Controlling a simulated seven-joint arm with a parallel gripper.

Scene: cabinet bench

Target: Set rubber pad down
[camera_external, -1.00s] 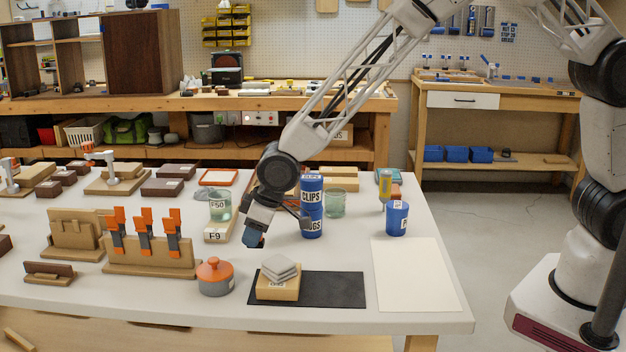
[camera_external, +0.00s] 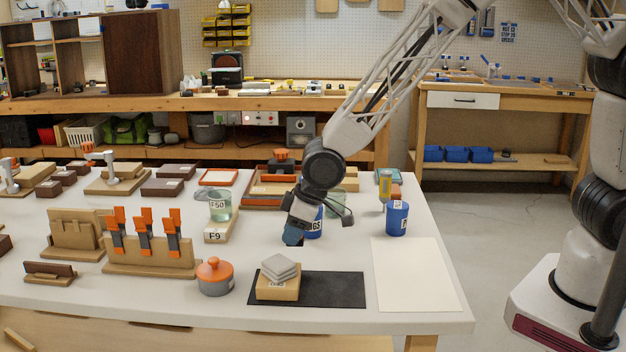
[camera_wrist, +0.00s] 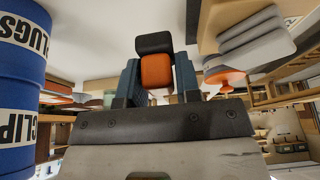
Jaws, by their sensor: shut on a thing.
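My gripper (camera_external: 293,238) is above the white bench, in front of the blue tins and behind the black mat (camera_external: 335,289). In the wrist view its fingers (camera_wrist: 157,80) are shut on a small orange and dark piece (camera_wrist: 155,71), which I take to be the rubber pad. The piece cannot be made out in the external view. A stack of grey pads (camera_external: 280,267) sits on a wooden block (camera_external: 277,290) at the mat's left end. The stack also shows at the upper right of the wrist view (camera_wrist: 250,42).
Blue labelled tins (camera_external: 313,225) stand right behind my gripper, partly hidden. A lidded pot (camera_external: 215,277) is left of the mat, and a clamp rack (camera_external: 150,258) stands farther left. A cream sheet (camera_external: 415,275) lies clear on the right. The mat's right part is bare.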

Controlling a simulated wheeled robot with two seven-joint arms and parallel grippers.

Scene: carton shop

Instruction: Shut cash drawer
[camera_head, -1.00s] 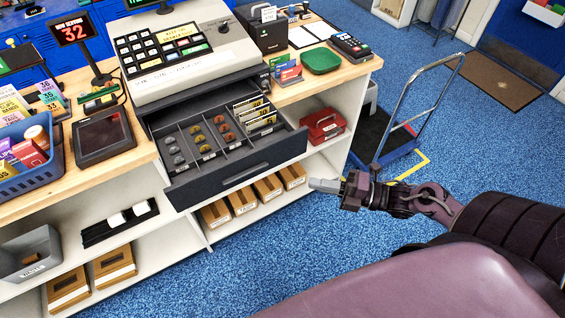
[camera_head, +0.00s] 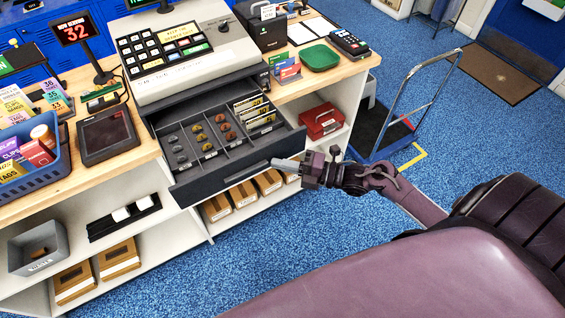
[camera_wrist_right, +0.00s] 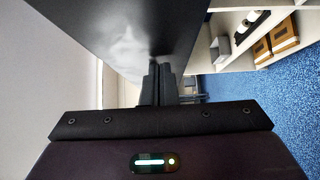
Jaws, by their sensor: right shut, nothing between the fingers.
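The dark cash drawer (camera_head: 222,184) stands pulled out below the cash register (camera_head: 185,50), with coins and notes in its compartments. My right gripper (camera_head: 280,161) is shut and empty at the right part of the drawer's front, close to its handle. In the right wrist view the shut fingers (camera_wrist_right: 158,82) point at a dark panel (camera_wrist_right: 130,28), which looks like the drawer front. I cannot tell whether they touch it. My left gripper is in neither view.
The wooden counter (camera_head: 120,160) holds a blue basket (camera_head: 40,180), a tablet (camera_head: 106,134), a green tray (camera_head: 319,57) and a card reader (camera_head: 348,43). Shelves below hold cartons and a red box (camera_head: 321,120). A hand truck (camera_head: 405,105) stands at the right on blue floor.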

**Exercise prompt**
From the records above, copy exactly the stretch from the line holding "Controlling a simulated wheeled" through the line holding "[camera_wrist_right, +0.00s]", both ends included, without the pictures.

**Exercise response**
Controlling a simulated wheeled robot with two seven-joint arms and parallel grippers.

Scene: carton shop

Instruction: Shut cash drawer
[camera_head, -1.00s] 
[camera_head, +0.00s] 
[camera_wrist_right, +0.00s] 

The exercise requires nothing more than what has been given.